A very different reaction to the day the man-about-the-house arrived home with twinkling eyes and a grin that would have won him first prize at the Cheshire cat club. I have learnt to be wary of this elated state as the man is addicted to garage sales and his treasures are often --- well you know what goes with treasure. The other T word.
With great pride he showed me his buy of the week. An enormous twenty-year-old convection/microwave. Now the only thing I knew about microwave cooking then was that one of the English scientists who first produced the oven for household use had said quite categorically that he would not have one in his house. That was good enough for me. I did not want one either and especially this one.
There was no accompanying written information and our numerous phone calls trying to trace a twenty-year-old instruction manual all resulted in the same answer, buy a new oven.
Undaunted, m-a-t-h scoured the charity shops for old recipe books and persuaded an electrician to write down the start procedure. Armed with his newly acquired knowledge he prepared a meal and put in to cook. See. It is easy,' he said spooning anemic looking food onto my plate.
I rarely used the oven and when I did, I kept the thing at arm's length, shutting the door quickly and leaping back three paces the moment I had pushed the buttons. M-a-t-h was more courageous and decided to cook a chicken. The books were consulted, the chooky marinated and seasoned then placed in the oven. With a great flourish the timer was set and he moved to the other end of the house and settled at his computer.
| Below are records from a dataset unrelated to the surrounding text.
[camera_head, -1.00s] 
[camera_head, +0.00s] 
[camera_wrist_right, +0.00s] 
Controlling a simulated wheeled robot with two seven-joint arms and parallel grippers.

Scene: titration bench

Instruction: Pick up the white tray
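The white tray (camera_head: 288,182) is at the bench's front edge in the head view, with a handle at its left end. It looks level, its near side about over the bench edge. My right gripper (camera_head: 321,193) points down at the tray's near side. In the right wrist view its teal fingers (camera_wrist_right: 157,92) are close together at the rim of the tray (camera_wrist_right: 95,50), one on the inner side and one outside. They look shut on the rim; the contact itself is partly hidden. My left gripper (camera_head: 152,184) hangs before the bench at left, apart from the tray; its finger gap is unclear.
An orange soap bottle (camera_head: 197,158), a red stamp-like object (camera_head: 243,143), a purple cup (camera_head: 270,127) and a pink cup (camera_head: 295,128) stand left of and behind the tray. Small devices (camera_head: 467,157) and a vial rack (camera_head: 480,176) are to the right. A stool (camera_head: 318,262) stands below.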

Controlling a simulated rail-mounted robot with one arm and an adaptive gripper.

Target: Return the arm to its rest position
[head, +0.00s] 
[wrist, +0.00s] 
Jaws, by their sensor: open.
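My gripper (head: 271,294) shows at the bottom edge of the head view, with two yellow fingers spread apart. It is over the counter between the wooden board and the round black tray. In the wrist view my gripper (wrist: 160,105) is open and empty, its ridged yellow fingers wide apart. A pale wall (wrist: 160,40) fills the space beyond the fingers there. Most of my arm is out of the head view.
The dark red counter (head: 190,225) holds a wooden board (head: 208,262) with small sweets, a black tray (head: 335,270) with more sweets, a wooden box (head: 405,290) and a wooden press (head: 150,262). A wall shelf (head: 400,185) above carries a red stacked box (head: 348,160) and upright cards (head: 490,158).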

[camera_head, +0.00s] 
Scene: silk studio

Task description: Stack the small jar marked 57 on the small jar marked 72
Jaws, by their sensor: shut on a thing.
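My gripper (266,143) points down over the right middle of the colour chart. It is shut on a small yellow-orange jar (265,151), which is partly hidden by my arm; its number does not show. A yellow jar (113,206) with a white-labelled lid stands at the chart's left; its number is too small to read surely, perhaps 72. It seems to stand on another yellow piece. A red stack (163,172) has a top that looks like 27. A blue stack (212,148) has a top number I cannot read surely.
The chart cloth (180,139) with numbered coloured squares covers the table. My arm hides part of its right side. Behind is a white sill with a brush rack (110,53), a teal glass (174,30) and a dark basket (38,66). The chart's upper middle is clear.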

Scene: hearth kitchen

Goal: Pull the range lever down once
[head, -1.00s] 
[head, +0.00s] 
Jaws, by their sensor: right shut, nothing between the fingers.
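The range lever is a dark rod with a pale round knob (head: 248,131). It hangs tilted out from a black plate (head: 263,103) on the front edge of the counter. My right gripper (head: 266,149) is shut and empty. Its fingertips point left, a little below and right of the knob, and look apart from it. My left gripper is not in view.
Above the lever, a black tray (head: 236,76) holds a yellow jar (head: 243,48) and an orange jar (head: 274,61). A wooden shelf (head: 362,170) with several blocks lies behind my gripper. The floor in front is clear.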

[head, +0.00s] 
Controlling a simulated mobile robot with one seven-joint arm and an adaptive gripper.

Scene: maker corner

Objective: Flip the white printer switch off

I was outdoors gardening when I became aware of a strange smell. I called m-a-t-h asking if his chicken was all right. 'Of course. I followed the book. Don't to worry,' he called back. The smell was terrible and five minutes later I tried again. 'Stop fussing,' says he. 'It takes thirty-five minutes.'
I had to go and look. It is a woman thing I guess. Smoke poured out around the oven door and brown liquid dribbled down the wall behind it. The chicken was incinerated. All that remained were bones that when touched, disintegrated as ash.
The oven had been set on microwave instead of convection. The revolting odour that lingered on in the house for weeks made me promise myself, that no matter how hard-up I was, I would never accept employment at a crematorium.
That was two years ago and now we have a new microwave and I have overcome my fear. Well, almost. I still prefer to cook chicken dishes in the standard oven.